I'm writing this from work. On my feet are socks and trainers designed for women. I'm wearing knickers and elastic womens jeans. I'm wearing a woman's vest, a woman's white top and a fleece jacket. Only my spectacles and watch are not women's. I present as a man. No one notices my deviation from fashion.
Sometimes I go for long walks in womens underwear but am not interested in wearing a bra or anything that detracts from who I am, someone with a male body even though I don't necessarily always feel like a real man. I'd love to find a girlfriend who is supportive but am mis-trustful and feel I'm not that desirable given I'm approaching 50.

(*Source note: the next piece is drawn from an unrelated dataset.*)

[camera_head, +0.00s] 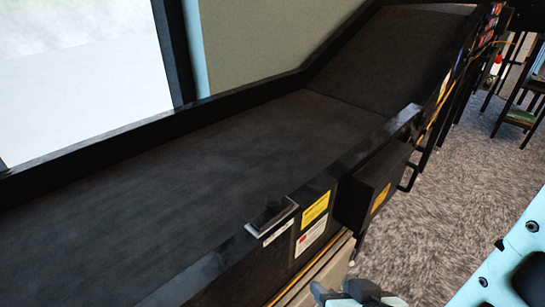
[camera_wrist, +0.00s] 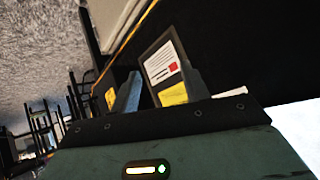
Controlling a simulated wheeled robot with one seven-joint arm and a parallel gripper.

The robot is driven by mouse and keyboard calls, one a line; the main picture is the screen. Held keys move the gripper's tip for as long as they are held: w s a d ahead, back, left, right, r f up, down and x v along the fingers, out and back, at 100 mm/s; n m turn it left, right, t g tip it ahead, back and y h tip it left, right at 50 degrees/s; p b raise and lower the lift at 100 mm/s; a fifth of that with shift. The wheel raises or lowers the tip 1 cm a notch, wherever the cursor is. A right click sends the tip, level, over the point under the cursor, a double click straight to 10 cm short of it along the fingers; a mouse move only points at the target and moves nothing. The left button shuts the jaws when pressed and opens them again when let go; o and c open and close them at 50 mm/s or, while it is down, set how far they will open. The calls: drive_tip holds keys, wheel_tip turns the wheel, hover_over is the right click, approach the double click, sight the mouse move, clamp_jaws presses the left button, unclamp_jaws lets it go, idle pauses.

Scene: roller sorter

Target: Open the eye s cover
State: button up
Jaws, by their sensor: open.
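A small black cover-like piece (camera_head: 271,213) with a pale edge sits on the near rail of the black belt, beside a white label strip. I cannot tell for sure that it is the eye's cover; it looks shut. Below it on the side are a yellow label (camera_head: 315,209) and a white label (camera_head: 310,238). My gripper (camera_head: 340,292) shows at the bottom of the head view, below and to the right of these labels. In the wrist view my gripper (camera_wrist: 158,90) is open, its two fingers apart, with the labelled panel (camera_wrist: 152,52) beyond them. I see nothing held.
The wide dark belt (camera_head: 200,170) runs along the left and rises at the back. A black box (camera_head: 375,185) with a yellow label juts out from the machine's side. Grey carpet (camera_head: 445,200) is free on the right. Stools (camera_head: 522,110) stand at the far right.

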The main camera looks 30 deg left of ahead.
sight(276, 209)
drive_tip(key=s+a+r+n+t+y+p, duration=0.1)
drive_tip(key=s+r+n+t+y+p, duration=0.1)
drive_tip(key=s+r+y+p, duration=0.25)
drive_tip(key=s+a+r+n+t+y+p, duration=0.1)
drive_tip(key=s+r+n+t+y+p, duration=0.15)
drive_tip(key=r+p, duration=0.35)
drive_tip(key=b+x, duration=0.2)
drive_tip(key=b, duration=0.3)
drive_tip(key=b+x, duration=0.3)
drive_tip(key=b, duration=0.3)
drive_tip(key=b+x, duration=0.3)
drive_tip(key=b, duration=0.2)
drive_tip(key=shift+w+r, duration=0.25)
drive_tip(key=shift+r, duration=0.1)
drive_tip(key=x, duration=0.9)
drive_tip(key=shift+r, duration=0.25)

So the experiment continues. Sometimes I dress in 100% mens clothes, sometimes a mixture and sometimes 100% women's clothes even though I present as a man. At night I go for a walk sometimes wearing womens Yoga Pants (that many men are now adopting - read leggings). In private I may change to womens shoes that are distinctly feminine including heels. I sometimes go to sleep in a nightdress including a bra with my cheap breast forms - I guess I like to be a bit subversive given I feel like a prisoner in my own home with crowding tenants. I mostly do this in my private space when they are asleep. But I have my limits in not linking these habits to sexual arousal, even though there is sometimes a frisson of excitement or an inner pleasure. This experiment has now helped me not have any sexual "spillage" or masturbation for over a month. I'm not that interested in joining crossdressing groups as I don't wish to express as a woman. It's like I've found a formula for being a proverbial "contented batchelor".
Often, women's clothing just happens to be cheaper, more practical, nicer looking and more comfortable. The gusset pocket in panties could certainly be used to smuggle something or hide something, sooner or later. They are made of material technologically superior to male underwear - elastane, nylon, modal and combinations of various fabrics.
Yes, I may be mad but never before have I been so interested in my clothes and how I present myself. It's quite fun, finding a combination of female clothing that works on me as a man. I keep up with my spiritual work - I think these desires should sooner or later be transcended.
But I want to make concessions to changes in how society thinks about gender and am taking my own natural inclinations into an experiment in trying out new clothes that I find supportive, interesting and help spice up my life giving me more energy and incentives to keep very fit - having lost over a stone in weight. It is at the same time not cheap, but women's clothes and shoes are widely available online as they get rid of them more often than men (I think). Never had to really bother getting my own clothes, except very occasionally, until now.
My feminine shoe collection I can't wear in public rests at about 12 pairs with several "unisex" pairs of shoes for public wear. I haven't told anyone in particular and am not interested in encouraging any of this. It's just this lonely experiment that will hopefully find a stable resolution given that clothing is now often viewed as somewhat gender neutral and businesses still want to sell their stuff so they are trying to expand their market in a non-binary context.
We live in interesting times. Let's endeavour to remain sane.